**Aim of the exercise**
Every entry needs to be printed exactly, please.

**Listing**

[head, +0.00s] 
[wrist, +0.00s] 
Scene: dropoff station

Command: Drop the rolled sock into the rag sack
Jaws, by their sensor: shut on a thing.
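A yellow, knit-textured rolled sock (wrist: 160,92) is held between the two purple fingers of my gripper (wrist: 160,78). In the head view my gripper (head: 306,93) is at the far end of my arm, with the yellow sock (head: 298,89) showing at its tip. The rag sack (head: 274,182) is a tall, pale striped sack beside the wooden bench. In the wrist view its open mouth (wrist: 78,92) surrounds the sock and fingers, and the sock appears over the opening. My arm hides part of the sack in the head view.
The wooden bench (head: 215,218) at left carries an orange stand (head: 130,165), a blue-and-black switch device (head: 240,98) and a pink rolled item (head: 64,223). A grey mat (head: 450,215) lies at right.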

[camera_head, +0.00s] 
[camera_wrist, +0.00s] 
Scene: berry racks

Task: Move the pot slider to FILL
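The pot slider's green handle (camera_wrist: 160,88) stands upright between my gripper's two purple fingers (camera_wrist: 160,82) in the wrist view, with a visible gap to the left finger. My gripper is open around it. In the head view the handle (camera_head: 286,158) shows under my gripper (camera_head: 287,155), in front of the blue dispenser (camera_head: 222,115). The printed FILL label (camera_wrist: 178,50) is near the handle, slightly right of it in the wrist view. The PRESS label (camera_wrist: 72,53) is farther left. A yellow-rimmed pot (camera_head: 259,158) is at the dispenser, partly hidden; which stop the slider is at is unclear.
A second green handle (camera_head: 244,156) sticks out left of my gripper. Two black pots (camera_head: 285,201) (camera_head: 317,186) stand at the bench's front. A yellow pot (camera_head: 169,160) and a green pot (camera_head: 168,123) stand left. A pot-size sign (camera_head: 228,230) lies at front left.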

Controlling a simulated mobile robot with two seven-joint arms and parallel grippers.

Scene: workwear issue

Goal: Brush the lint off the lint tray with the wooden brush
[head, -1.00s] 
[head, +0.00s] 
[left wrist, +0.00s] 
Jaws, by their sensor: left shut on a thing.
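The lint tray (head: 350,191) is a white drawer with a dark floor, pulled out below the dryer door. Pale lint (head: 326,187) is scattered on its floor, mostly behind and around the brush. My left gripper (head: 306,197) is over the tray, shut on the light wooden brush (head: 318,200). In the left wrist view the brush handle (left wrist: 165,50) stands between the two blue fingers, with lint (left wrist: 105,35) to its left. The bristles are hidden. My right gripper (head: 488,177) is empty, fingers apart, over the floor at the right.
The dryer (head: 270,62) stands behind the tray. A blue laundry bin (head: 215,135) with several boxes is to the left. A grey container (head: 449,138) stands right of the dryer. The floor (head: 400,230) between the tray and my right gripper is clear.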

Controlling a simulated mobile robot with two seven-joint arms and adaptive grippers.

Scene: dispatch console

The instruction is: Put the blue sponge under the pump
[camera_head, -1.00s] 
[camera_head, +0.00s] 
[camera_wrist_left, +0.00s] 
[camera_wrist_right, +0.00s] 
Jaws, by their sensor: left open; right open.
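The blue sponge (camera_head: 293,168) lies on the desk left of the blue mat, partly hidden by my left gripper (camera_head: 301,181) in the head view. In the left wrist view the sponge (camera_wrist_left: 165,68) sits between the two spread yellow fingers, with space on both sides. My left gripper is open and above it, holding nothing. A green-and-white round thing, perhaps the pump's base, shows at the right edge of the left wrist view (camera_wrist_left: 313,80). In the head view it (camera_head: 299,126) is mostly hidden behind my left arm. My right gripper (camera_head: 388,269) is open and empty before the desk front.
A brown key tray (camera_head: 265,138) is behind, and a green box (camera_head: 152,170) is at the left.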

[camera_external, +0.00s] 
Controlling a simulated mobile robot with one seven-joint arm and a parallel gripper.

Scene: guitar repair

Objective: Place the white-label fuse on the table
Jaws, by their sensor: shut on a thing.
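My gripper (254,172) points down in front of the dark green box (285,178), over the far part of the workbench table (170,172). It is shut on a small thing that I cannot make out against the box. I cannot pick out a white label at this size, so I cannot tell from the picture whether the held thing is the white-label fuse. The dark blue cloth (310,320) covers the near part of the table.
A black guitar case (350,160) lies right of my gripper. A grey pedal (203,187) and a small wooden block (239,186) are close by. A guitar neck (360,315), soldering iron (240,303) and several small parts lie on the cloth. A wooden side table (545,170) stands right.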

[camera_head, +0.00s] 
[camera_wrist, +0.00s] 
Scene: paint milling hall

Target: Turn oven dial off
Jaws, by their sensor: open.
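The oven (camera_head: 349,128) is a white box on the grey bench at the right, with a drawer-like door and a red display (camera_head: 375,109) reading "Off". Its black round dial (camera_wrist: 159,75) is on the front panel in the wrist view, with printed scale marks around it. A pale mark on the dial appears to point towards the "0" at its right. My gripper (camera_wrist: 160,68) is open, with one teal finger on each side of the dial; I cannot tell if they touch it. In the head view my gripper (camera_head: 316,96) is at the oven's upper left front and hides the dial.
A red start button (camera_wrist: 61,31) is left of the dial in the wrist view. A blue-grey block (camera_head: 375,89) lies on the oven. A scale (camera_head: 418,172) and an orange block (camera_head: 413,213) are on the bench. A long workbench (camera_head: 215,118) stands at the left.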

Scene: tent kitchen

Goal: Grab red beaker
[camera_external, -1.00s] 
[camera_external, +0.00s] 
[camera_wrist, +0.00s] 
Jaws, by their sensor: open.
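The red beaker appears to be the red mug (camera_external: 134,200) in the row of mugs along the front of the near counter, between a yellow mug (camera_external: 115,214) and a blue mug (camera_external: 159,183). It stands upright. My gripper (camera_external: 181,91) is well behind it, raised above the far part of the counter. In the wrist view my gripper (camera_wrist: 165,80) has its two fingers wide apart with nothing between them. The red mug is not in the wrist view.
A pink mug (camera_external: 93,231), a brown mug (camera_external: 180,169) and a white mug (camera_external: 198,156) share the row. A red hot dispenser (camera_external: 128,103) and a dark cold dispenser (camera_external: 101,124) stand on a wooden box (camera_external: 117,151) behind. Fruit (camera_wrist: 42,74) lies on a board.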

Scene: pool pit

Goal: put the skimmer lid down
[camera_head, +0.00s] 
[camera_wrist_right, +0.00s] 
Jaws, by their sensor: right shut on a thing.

**Output below**
[head, +0.00s] 
[wrist, +0.00s] 
Scene: dropoff station

Command: Drop the rolled sock into the rag sack
Jaws, by their sensor: shut on a thing.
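A yellow, knit-textured rolled sock (wrist: 160,92) is held between the two purple fingers of my gripper (wrist: 160,78). In the head view my gripper (head: 306,93) is at the far end of my arm, with the yellow sock (head: 298,89) showing at its tip. The rag sack (head: 274,182) is a tall, pale striped sack beside the wooden bench. In the wrist view its open mouth (wrist: 78,92) surrounds the sock and fingers, and the sock appears over the opening. My arm hides part of the sack in the head view.
The wooden bench (head: 215,218) at left carries an orange stand (head: 130,165), a blue-and-black switch device (head: 240,98) and a pink rolled item (head: 64,223). A grey mat (head: 450,215) lies at right.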

[camera_head, +0.00s] 
[camera_wrist, +0.00s] 
Scene: berry racks

Task: Move the pot slider to FILL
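The pot slider's green handle (camera_wrist: 160,88) stands upright between my gripper's two purple fingers (camera_wrist: 160,82) in the wrist view, with a visible gap to the left finger. My gripper is open around it. In the head view the handle (camera_head: 286,158) shows under my gripper (camera_head: 287,155), in front of the blue dispenser (camera_head: 222,115). The printed FILL label (camera_wrist: 178,50) is near the handle, slightly right of it in the wrist view. The PRESS label (camera_wrist: 72,53) is farther left. A yellow-rimmed pot (camera_head: 259,158) is at the dispenser, partly hidden; which stop the slider is at is unclear.
A second green handle (camera_head: 244,156) sticks out left of my gripper. Two black pots (camera_head: 285,201) (camera_head: 317,186) stand at the bench's front. A yellow pot (camera_head: 169,160) and a green pot (camera_head: 168,123) stand left. A pot-size sign (camera_head: 228,230) lies at front left.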

Controlling a simulated mobile robot with two seven-joint arms and parallel grippers.

Scene: workwear issue

Goal: Brush the lint off the lint tray with the wooden brush
[head, -1.00s] 
[head, +0.00s] 
[left wrist, +0.00s] 
Jaws, by their sensor: left shut on a thing.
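The lint tray (head: 350,191) is a white drawer with a dark floor, pulled out below the dryer door. Pale lint (head: 326,187) is scattered on its floor, mostly behind and around the brush. My left gripper (head: 306,197) is over the tray, shut on the light wooden brush (head: 318,200). In the left wrist view the brush handle (left wrist: 165,50) stands between the two blue fingers, with lint (left wrist: 105,35) to its left. The bristles are hidden. My right gripper (head: 488,177) is empty, fingers apart, over the floor at the right.
The dryer (head: 270,62) stands behind the tray. A blue laundry bin (head: 215,135) with several boxes is to the left. A grey container (head: 449,138) stands right of the dryer. The floor (head: 400,230) between the tray and my right gripper is clear.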

Controlling a simulated mobile robot with two seven-joint arms and adaptive grippers.

Scene: dispatch console

The instruction is: Put the blue sponge under the pump
[camera_head, -1.00s] 
[camera_head, +0.00s] 
[camera_wrist_left, +0.00s] 
[camera_wrist_right, +0.00s] 
Jaws, by their sensor: left open; right open.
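The blue sponge (camera_head: 293,168) lies on the desk left of the blue mat, partly hidden by my left gripper (camera_head: 301,181) in the head view. In the left wrist view the sponge (camera_wrist_left: 165,68) sits between the two spread yellow fingers, with space on both sides. My left gripper is open and above it, holding nothing. A green-and-white round thing, perhaps the pump's base, shows at the right edge of the left wrist view (camera_wrist_left: 313,80). In the head view it (camera_head: 299,126) is mostly hidden behind my left arm. My right gripper (camera_head: 388,269) is open and empty before the desk front.
A brown key tray (camera_head: 265,138) is behind, and a green box (camera_head: 152,170) is at the left.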

[camera_external, +0.00s] 
Controlling a simulated mobile robot with one seven-joint arm and a parallel gripper.

Scene: guitar repair

Objective: Place the white-label fuse on the table
Jaws, by their sensor: shut on a thing.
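My gripper (254,172) points down in front of the dark green box (285,178), over the far part of the workbench table (170,172). It is shut on a small thing that I cannot make out against the box. I cannot pick out a white label at this size, so I cannot tell from the picture whether the held thing is the white-label fuse. The dark blue cloth (310,320) covers the near part of the table.
A black guitar case (350,160) lies right of my gripper. A grey pedal (203,187) and a small wooden block (239,186) are close by. A guitar neck (360,315), soldering iron (240,303) and several small parts lie on the cloth. A wooden side table (545,170) stands right.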

[camera_head, +0.00s] 
[camera_wrist, +0.00s] 
Scene: paint milling hall

Target: Turn oven dial off
Jaws, by their sensor: open.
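The oven (camera_head: 349,128) is a white box on the grey bench at the right, with a drawer-like door and a red display (camera_head: 375,109) reading "Off". Its black round dial (camera_wrist: 159,75) is on the front panel in the wrist view, with printed scale marks around it. A pale mark on the dial appears to point towards the "0" at its right. My gripper (camera_wrist: 160,68) is open, with one teal finger on each side of the dial; I cannot tell if they touch it. In the head view my gripper (camera_head: 316,96) is at the oven's upper left front and hides the dial.
A red start button (camera_wrist: 61,31) is left of the dial in the wrist view. A blue-grey block (camera_head: 375,89) lies on the oven. A scale (camera_head: 418,172) and an orange block (camera_head: 413,213) are on the bench. A long workbench (camera_head: 215,118) stands at the left.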

Scene: tent kitchen

Goal: Grab red beaker
[camera_external, -1.00s] 
[camera_external, +0.00s] 
[camera_wrist, +0.00s] 
Jaws, by their sensor: open.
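The red beaker appears to be the red mug (camera_external: 134,200) in the row of mugs along the front of the near counter, between a yellow mug (camera_external: 115,214) and a blue mug (camera_external: 159,183). It stands upright. My gripper (camera_external: 181,91) is well behind it, raised above the far part of the counter. In the wrist view my gripper (camera_wrist: 165,80) has its two fingers wide apart with nothing between them. The red mug is not in the wrist view.
A pink mug (camera_external: 93,231), a brown mug (camera_external: 180,169) and a white mug (camera_external: 198,156) share the row. A red hot dispenser (camera_external: 128,103) and a dark cold dispenser (camera_external: 101,124) stand on a wooden box (camera_external: 117,151) behind. Fruit (camera_wrist: 42,74) lies on a board.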

Scene: pool pit

Goal: put the skimmer lid down
[camera_head, +0.00s] 
[camera_wrist_right, +0.00s] 
Jaws, by their sensor: right shut on a thing.

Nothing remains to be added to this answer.